Monday, August 18, 2008

FROM SUMMER BLISS TO SCHOOL DAY FEARS

The Homeroom

Tim

Tim Schlosser, a teacher at Southeast Middle School, writes the LA Times Homeroom Blog:

Photo: Tim, a book and the beach -- bliss. Courtesy of Tim Schlosser

 

August 18, 2008 - My summer of reading, writing, and reflection is already starting to feel like a misty memory. 

Late August — anxiety season — has struck.  Southeast Middle School has seen some major off-season changes: Our principal and assistant principal are both leaving, enrollment is down, several teaching positions have been cut, and our funding for supplementary programs is at risk under the new state budget. 

This adds to the general sense of disquiet I have about my new responsibilities next year.  I’m chair of the English Department?  They want me to plan professional development?  Serve as an example of excellent teaching?  I often feel that I’ve bitten off more than I can chew.  As I flip through the pile of professional literature I set aside — Content Area Reading, Strategies That Work, Reading for Understanding -- I am often depressed by its conservatism, its endless practicality, its exhaustive collections of graphic organizers to help English language learners navigate expository texts. 

A part of me recoils at these nitty-gritty teaching manuals and longs for the more idealistic pedagogical literature, like Jonathan Kozol’s "Savage Inequalities" or Paolo Freire’s "Pedagogy of the Oppressed. "

And still another part of me doesn’t even want that.  This part of me graduated from college two years ago and isn't even positive that he's supposed to be a teacher.
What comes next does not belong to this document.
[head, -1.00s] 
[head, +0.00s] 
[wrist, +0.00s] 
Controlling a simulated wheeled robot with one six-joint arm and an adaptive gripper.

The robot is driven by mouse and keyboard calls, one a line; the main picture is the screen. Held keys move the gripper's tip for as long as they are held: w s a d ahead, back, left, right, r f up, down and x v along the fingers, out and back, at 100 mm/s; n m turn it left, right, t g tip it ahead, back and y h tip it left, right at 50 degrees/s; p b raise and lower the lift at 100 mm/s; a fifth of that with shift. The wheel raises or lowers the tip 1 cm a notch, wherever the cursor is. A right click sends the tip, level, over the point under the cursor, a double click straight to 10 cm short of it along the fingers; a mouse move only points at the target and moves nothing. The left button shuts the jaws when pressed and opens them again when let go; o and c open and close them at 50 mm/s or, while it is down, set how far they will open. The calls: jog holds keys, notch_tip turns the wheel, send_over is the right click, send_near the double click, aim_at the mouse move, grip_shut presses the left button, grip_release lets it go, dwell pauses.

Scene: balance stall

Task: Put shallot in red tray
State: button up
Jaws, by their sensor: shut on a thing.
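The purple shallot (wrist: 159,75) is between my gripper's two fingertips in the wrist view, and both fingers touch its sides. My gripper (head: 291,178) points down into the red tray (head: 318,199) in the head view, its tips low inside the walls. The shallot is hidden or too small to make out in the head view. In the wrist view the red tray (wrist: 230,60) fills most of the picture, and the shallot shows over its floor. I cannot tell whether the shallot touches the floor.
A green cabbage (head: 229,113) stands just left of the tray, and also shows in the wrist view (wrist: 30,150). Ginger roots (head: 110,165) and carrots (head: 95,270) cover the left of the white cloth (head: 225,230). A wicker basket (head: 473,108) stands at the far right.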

To succeed next year, I guess I have to push those parts of myself to the side.  I have to read chapters with such titles as “Inferential Thinking: Reading Between the Lines” and, somehow, find ways to connect them to concrete classroom practices.  I have to schedule field trips, buy posters, create a classroom management plan that moves kids’ reading levels up and attitude levels down.  I’ve got to make another attempt at playing the role of the kind, wise teacher I’ve always wanted to be. 

When I meet my new students, all of this will feel exciting, I hope.  But right now it is a little bit terrifying.